[start]

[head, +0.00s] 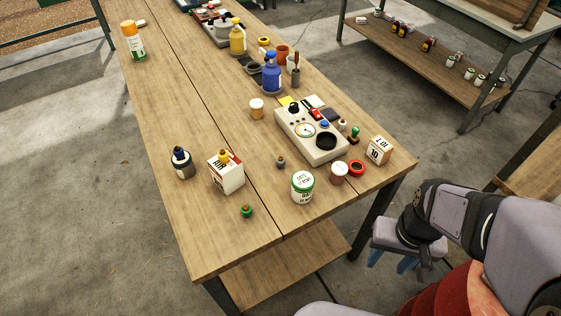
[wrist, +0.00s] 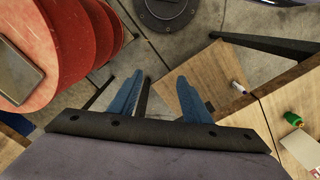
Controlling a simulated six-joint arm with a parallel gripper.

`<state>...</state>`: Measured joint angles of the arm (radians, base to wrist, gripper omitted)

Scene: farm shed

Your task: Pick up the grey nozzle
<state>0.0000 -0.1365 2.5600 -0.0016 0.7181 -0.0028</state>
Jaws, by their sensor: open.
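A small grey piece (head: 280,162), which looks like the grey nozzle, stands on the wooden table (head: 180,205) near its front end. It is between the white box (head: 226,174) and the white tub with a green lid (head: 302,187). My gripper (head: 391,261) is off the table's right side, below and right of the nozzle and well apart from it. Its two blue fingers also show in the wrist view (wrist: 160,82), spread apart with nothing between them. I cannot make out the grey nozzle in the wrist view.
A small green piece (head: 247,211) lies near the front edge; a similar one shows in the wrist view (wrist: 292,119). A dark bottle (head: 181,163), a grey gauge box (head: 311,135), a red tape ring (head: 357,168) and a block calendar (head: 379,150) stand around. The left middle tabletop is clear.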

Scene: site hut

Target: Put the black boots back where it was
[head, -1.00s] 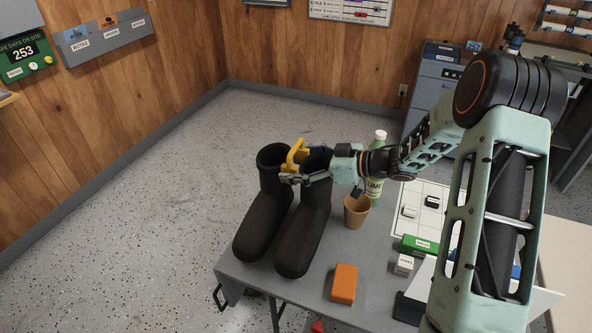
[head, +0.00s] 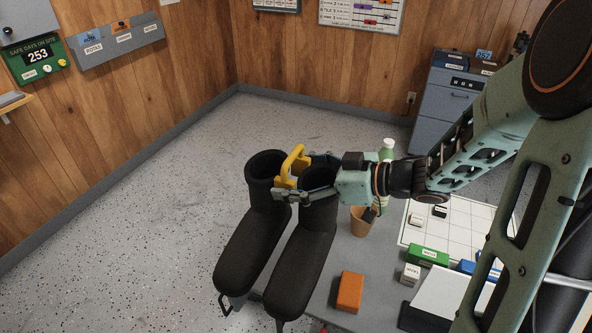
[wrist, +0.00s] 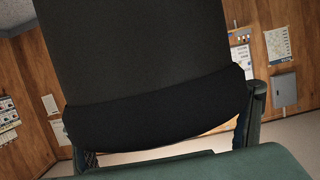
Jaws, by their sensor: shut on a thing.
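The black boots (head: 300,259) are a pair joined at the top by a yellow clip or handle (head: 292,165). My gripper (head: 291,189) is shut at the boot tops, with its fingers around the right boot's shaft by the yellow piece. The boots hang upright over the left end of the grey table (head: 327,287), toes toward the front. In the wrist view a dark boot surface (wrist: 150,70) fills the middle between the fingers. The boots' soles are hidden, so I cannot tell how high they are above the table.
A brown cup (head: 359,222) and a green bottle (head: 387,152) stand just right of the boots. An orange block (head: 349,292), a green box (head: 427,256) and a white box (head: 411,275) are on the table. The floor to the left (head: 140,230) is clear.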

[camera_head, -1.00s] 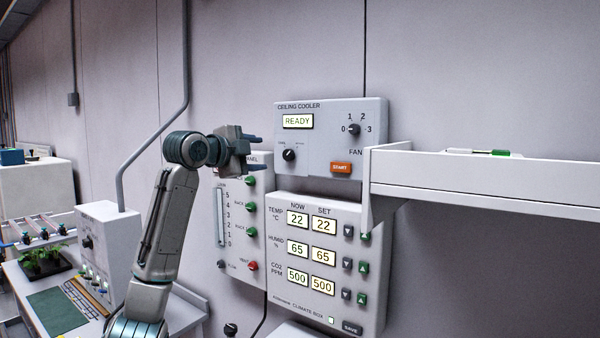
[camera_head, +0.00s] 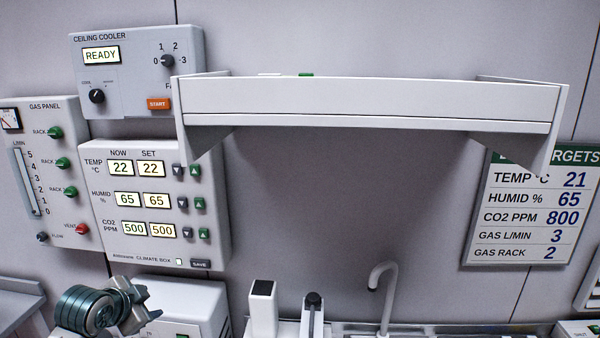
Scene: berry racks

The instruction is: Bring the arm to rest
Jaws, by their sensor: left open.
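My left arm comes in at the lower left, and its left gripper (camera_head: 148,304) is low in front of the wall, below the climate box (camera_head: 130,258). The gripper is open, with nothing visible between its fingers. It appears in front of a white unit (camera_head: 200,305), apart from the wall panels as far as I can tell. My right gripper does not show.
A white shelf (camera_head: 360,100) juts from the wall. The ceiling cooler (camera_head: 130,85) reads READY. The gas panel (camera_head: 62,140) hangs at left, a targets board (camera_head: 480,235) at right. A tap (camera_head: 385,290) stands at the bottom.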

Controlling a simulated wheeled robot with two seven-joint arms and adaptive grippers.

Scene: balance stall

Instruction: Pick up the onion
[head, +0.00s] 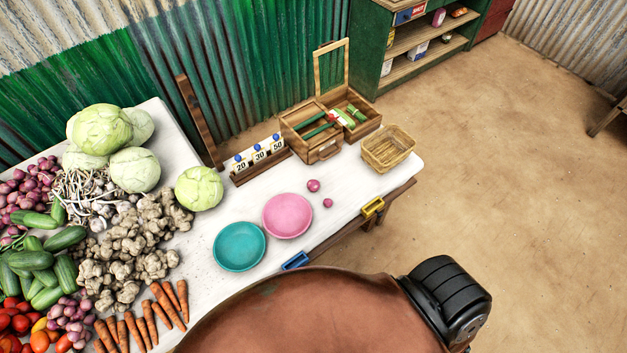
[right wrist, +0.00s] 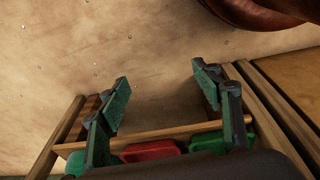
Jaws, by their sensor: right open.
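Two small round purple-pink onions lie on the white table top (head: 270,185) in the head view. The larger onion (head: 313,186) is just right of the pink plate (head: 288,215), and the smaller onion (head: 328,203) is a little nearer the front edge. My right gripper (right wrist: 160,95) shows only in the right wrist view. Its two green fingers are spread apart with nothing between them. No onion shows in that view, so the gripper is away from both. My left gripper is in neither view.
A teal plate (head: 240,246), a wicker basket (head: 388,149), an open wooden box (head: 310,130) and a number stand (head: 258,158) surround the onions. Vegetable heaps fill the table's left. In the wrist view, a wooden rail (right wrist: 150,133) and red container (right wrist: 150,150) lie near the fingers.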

[end]

### TASK DIRECTIONS
Find the word "simulated" in the records and pull out each line that has it.

### EXPECTED ANSWER
Controlling a simulated six-joint arm with a parallel gripper.
Controlling a simulated wheeled robot with two seven-joint arms and adaptive grippers.

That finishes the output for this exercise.